2 Why use R?

We can break this question into two parts:
- Why use script-based software to analyse data?
- Why use R, specifically?
2.1 Why use script-based software?
It’s important for our analyses to be reproducible. This means that all of the steps that were taken to go from your raw data to your final outputs are clearly set out and can be reproduced if necessary.
Reproducibility is very important for quality control (“QC”), particularly of complex analyses - if it’s not clear what you’ve done, it’s hard for someone to check your work. It also makes things easier for you in the future - coming back to an old analysis a few months or years down the track is much easier if it’s reproducible. At Grattan, most of us rotate from program to program periodically – your colleagues will probably need to revisit your work at some point in the future, and they’ll thank you if it’s in a reproducible script.
Script-based analyses are more likely to be reproducible.2 A script sets out all the steps that were taken from reading in data, to tidying it, to estimating models or summary statistics and generating output.
Analysis that isn’t script based, like work done in Excel, is almost never reproducible. It is generally unclear what steps were taken, in which order, to go from the raw data to the output. It isn’t even always clear in a spreadsheet what is the ‘raw data’ and what has been modified in some way.
Using scripts makes us less susceptible to the sort of errors famously made by the economists Reinhart and Rogoff in their Excel-based analysis of the effect of public debt on economic growth.
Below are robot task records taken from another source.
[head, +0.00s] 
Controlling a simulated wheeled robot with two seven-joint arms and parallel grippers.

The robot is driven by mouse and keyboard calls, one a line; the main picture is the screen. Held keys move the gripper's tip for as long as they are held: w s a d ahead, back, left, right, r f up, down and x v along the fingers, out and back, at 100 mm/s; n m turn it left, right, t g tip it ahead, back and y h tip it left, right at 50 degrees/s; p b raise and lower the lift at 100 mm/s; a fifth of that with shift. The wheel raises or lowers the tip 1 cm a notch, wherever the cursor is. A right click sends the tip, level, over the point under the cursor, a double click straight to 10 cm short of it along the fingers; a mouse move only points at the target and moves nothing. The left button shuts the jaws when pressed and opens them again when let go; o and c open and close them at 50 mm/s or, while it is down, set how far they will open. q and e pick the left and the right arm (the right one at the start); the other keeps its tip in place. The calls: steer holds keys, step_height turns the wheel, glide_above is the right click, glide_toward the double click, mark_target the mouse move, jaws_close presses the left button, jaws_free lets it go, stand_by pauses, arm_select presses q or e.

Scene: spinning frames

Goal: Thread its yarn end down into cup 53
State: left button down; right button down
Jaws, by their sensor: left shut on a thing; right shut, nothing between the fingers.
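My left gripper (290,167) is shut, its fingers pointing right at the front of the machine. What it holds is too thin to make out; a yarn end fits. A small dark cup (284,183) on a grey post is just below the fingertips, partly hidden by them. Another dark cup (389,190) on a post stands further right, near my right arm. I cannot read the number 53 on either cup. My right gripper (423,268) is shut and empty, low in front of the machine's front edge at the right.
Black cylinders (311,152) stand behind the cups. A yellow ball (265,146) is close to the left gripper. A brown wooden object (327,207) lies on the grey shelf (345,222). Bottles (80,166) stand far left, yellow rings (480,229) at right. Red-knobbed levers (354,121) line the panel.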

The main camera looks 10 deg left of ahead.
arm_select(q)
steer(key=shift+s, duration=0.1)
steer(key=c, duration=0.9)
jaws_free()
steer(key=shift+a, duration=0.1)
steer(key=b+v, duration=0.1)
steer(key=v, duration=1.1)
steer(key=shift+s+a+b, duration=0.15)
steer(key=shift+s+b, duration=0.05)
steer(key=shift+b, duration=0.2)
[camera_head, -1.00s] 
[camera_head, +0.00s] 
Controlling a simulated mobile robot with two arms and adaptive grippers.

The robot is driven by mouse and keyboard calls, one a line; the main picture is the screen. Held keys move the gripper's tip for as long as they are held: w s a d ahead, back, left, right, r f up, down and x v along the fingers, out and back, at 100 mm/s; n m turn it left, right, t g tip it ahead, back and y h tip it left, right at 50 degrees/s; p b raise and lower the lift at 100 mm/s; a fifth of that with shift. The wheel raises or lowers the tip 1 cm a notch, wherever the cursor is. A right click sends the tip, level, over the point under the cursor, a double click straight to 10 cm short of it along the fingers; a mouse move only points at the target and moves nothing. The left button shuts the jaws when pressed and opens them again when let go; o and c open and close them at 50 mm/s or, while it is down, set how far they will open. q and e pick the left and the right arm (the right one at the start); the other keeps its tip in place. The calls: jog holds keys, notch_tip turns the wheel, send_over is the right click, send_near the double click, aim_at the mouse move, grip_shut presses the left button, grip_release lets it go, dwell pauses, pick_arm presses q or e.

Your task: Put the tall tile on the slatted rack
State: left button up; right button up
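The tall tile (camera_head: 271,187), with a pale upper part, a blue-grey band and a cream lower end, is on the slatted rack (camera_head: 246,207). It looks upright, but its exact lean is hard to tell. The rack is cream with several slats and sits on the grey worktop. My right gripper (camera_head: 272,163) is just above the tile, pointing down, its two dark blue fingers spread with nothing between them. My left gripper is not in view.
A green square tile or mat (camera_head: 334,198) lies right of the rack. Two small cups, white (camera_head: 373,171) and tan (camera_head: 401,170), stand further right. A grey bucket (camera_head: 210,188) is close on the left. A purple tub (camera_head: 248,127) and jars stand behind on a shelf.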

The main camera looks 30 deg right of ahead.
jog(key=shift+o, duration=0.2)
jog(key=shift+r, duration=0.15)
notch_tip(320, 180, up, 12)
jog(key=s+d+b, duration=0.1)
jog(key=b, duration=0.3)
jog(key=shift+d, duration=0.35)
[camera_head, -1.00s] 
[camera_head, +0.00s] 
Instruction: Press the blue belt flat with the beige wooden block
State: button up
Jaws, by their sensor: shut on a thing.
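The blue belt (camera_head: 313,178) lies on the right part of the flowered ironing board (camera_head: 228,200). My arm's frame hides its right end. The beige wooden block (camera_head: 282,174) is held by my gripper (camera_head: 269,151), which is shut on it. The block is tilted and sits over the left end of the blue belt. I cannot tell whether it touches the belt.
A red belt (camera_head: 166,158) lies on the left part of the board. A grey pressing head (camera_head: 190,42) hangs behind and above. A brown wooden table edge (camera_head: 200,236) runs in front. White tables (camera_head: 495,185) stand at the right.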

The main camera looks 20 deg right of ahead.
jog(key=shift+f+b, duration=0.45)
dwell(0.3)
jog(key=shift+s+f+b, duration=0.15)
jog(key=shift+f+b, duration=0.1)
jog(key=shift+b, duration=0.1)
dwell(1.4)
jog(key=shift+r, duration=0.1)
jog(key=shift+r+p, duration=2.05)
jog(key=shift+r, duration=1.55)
It’s still quite possible to make errors in a script-based analysis, but those errors are easier to find when the analysis is more transparent.

Script-based analysis software also allows us to:
- Work with larger data sets;
- Work with data in a broader range of formats;
- Easily combine different data sets;
- Automate tasks and build from previous analyses; and
- Estimate a broad range of statistical models.
2.2 Why use R specifically?
Doing reproducible, script-based, research doesn’t necessarily involve using R. It’s perfectly possible to do reproducible work in Stata or Python (though somewhat harder in SPSS, where data is often manipulated by clicking things).
We use R specifically because:
- It’s free!
- It’s open source.
- It’s powerful, particularly when it comes to statistics and data science.
- It’s flexible and customisable.
- It has an active community extending its capabilities all the time and providing support online.
- It can be used to make publication-quality graphs.
- It’s becoming the norm in academic research and common in the corporate world.